#### Instructions to follow
Below is a listing. Gather each line of it that contains "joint".

#### Given data
┄┄┄┄┄┄
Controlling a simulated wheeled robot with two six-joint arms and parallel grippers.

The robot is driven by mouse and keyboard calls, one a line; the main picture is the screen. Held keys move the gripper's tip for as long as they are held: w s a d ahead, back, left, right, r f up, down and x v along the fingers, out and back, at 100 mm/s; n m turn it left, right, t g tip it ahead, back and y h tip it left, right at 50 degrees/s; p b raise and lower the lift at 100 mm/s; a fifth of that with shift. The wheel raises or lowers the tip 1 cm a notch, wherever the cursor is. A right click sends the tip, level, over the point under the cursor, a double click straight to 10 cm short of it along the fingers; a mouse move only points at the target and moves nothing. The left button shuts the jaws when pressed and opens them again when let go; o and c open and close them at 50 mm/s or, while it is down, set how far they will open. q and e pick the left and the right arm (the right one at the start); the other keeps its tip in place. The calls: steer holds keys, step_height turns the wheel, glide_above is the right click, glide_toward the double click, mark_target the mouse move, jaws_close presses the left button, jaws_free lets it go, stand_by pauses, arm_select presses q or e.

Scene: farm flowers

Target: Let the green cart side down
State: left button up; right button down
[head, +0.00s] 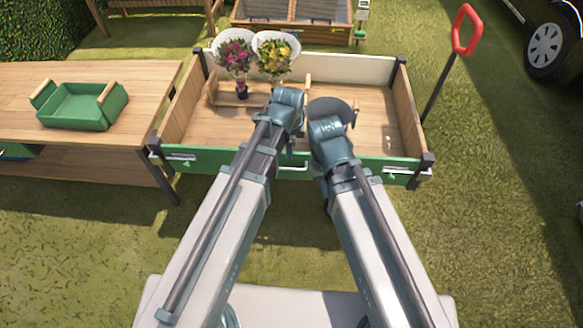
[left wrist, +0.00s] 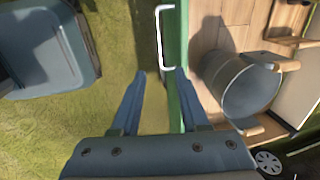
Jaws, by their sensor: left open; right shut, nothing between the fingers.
┄┄┄┄┄┄
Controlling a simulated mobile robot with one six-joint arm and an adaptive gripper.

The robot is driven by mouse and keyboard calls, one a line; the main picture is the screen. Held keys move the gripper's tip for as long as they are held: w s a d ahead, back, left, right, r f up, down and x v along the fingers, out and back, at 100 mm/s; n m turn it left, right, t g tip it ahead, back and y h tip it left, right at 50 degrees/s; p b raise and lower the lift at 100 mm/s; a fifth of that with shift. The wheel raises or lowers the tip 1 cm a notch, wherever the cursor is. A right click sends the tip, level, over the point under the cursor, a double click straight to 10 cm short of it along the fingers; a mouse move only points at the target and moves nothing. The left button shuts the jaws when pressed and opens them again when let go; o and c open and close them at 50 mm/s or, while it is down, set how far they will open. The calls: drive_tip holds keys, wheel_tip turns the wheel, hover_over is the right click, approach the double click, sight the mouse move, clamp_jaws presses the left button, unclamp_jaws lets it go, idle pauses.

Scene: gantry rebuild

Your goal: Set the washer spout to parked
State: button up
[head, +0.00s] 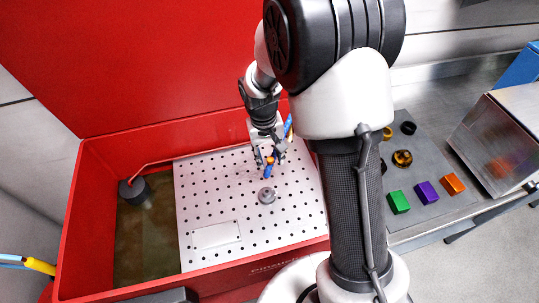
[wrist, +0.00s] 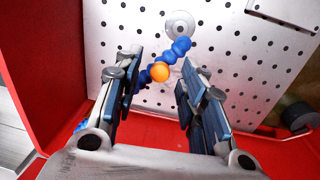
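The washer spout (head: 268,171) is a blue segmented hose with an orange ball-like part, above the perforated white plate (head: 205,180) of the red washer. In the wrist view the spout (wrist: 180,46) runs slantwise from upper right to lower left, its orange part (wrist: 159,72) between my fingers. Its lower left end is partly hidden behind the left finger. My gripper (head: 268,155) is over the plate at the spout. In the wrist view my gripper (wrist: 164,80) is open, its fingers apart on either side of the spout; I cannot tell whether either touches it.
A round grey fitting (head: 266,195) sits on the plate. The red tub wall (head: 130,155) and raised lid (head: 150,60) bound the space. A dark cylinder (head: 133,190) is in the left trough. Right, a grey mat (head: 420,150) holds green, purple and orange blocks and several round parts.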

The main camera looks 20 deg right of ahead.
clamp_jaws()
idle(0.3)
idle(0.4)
┄┄┄┄┄┄
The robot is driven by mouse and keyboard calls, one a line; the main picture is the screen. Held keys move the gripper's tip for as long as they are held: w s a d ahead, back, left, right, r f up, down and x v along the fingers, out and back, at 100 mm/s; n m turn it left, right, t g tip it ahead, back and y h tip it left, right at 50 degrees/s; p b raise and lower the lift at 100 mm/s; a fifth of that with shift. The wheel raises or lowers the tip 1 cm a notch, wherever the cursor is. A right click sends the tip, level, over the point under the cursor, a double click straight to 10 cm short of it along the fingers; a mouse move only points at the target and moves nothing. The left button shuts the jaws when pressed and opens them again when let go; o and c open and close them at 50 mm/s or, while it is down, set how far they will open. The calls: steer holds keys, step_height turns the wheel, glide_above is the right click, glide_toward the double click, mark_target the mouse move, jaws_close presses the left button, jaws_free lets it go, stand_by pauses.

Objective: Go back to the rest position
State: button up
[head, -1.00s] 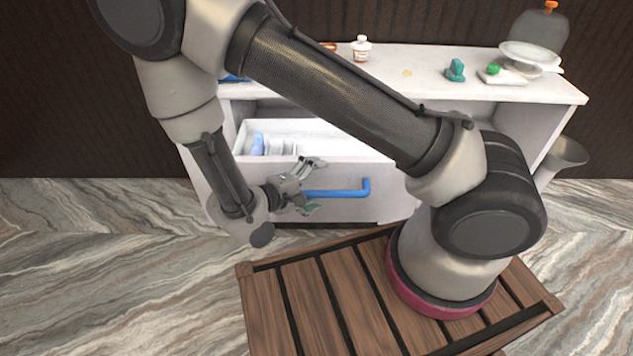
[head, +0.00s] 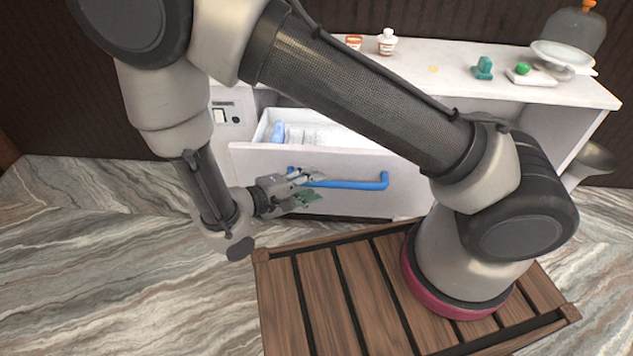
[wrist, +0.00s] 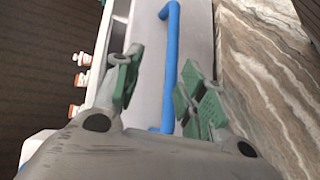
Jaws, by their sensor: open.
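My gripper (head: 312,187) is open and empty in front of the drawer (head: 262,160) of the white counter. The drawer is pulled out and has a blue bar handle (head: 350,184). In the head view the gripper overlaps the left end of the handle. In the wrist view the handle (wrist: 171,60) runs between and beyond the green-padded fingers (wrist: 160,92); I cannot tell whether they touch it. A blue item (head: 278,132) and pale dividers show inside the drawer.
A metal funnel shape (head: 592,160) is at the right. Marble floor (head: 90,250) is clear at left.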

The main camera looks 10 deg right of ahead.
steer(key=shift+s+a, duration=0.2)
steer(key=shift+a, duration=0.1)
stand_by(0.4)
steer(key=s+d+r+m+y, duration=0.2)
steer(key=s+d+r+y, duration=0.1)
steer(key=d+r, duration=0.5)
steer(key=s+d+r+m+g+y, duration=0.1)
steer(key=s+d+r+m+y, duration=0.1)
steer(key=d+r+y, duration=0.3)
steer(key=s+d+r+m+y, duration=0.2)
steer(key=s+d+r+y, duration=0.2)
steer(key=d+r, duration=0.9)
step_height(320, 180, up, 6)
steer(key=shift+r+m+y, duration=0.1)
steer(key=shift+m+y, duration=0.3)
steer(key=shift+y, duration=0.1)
┄┄┄┄┄┄
#### Written reply
Controlling a simulated wheeled robot with two six-joint arms and parallel grippers.
Controlling a simulated mobile robot with one six-joint arm and an adaptive gripper.

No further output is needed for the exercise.